There's also a practical support angle: the pool of IT support providers competent in Azure is larger in the UK than those with AWS depth, particularly among MSPs serving SMEs. Being on Azure means more options when you need help.

When AWS makes more sense

AWS has a larger overall service catalogue, and in specific areas (certain database services, machine learning infrastructure) it leads on features and sometimes on price. The documentation and community knowledge around AWS is also deeper, built over a longer track record.

For businesses that don't run on the Microsoft stack (Google Workspace, Linux servers, custom applications) the Azure integration argument doesn't apply. AWS is a genuine alternative, and your IT provider's competence on the platform matters more than the platform choice itself.

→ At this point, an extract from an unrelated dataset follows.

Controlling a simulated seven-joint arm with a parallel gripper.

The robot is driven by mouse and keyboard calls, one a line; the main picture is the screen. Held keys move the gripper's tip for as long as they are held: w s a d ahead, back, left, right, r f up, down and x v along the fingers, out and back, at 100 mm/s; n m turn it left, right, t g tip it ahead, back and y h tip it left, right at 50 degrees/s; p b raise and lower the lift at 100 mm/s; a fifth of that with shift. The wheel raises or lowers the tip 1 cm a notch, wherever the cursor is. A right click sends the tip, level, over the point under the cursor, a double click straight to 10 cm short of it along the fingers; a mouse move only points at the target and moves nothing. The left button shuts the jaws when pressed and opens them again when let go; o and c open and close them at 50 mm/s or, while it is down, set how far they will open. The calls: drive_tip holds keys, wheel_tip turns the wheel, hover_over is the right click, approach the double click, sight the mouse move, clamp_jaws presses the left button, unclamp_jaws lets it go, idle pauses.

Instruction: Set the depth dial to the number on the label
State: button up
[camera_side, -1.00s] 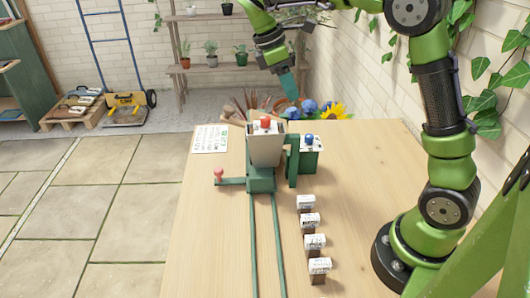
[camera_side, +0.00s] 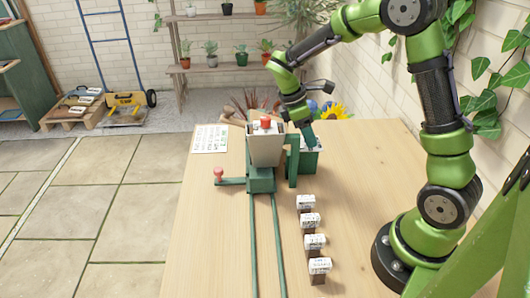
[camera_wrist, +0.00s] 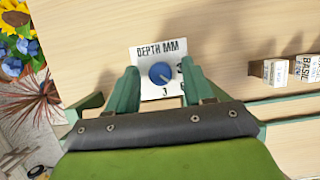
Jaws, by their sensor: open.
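The blue depth dial (camera_wrist: 161,73) sits on a white plate (camera_wrist: 147,57) marked "DEPTH MM". A 3 shows to its right and a 1 below; other marks are partly hidden. A small pointer line seems to aim lower right, but its exact setting is unclear. My gripper (camera_wrist: 159,70) is open, with one green finger on each side of the dial; I cannot tell whether they touch it. In the side view my gripper (camera_side: 309,143) is low over the green dial box (camera_side: 312,164) and hides the dial. A white label sheet (camera_side: 209,138) lies at the table's back left, its text unreadable.
A green-based hopper (camera_side: 265,150) with a red knob stands left of the dial box. A red-tipped lever (camera_side: 219,174) sticks out left. Several labelled blocks (camera_side: 309,220) line the table beside green rails (camera_side: 254,240); one reads "BASIL" (camera_wrist: 304,67). Flowers (camera_wrist: 15,50) stand behind.

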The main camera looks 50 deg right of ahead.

The things that trip SMEs up on both platforms

Cloud cost management is underestimated almost universally. Both platforms have pricing that's complex and easy to misread. Servers left running overnight when they only need to run during business hours. Storage costs growing quietly. Bandwidth charges nobody anticipated. Set up cost monitoring and spending budgets before you deploy anything, not after you've seen the first bill.

Platform support above the basic tier costs money on both Azure and AWS. If you need someone to respond at 3am when infrastructure fails, you're paying for a support plan. Build that into your cost model from the start.

Data residency is worth confirming explicitly for UK businesses. Both Azure and AWS have UK data centre regions. Check that your configuration actually keeps data there, because the default isn't always the UK region.

Lift-and-shift (moving an on-premise server wholesale to a cloud VM) is fast to set up but often expensive to run long-term. Cloud-native approaches using managed services cost less at scale but are more complex to implement. For an SME doing this for the first time, get specialist advice before committing to an architecture. The migration is rarely as simple as it looks.